EXERCISE BRIEF. Can you copy the lines from the one that contains "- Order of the" through the end of the material below, exactly and with nothing else?

DATA EXTRACT.
###

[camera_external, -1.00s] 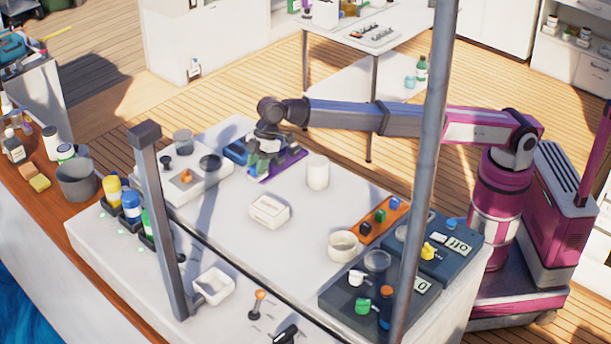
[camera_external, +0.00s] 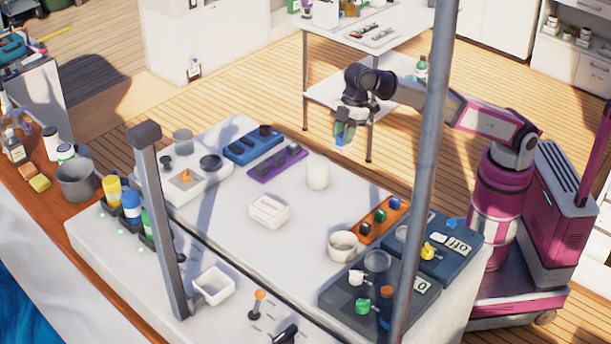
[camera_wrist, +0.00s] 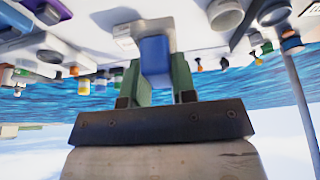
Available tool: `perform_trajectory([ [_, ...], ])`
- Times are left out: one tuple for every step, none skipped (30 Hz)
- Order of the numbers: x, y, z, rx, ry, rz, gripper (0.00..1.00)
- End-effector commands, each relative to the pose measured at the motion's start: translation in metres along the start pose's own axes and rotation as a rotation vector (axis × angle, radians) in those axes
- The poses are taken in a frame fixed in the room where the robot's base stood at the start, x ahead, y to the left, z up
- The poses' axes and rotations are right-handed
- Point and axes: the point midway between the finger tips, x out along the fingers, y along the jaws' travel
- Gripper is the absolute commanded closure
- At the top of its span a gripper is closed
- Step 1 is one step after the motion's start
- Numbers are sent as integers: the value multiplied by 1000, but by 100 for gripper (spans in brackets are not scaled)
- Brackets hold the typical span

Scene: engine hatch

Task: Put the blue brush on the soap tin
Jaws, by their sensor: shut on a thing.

###

RESULT.
- Order of the numbers: x, y, z, rx, ry, rz, gripper (0.00..1.00)
- End-effector commands, each relative to the pose measured at the motion's start: translation in metres along the start pose's own axes and rotation as a rotation vector (axis × angle, radians) in those axes
- The poses are taken in a frame fixed in the room where the robot's base stood at the start, x ahead, y to the left, z up
- The poses' axes and rotations are right-handed
- Point and axes: the point midway between the finger tips, x out along the fingers, y along the jaws' travel
- Gripper is the absolute commanded closure
- At the top of its span a gripper is closed
- Step 1 is one step after the motion's start
- Numbers are sent as integers: the value multiplied by 1000, but by 100 for gripper (spans in brackets are not scaled)
- Brackets hold the typical span

Scene: engine hatch

Task: Put the blue brush on the soap tin
Jaws, by their sensor: shut on a thing.

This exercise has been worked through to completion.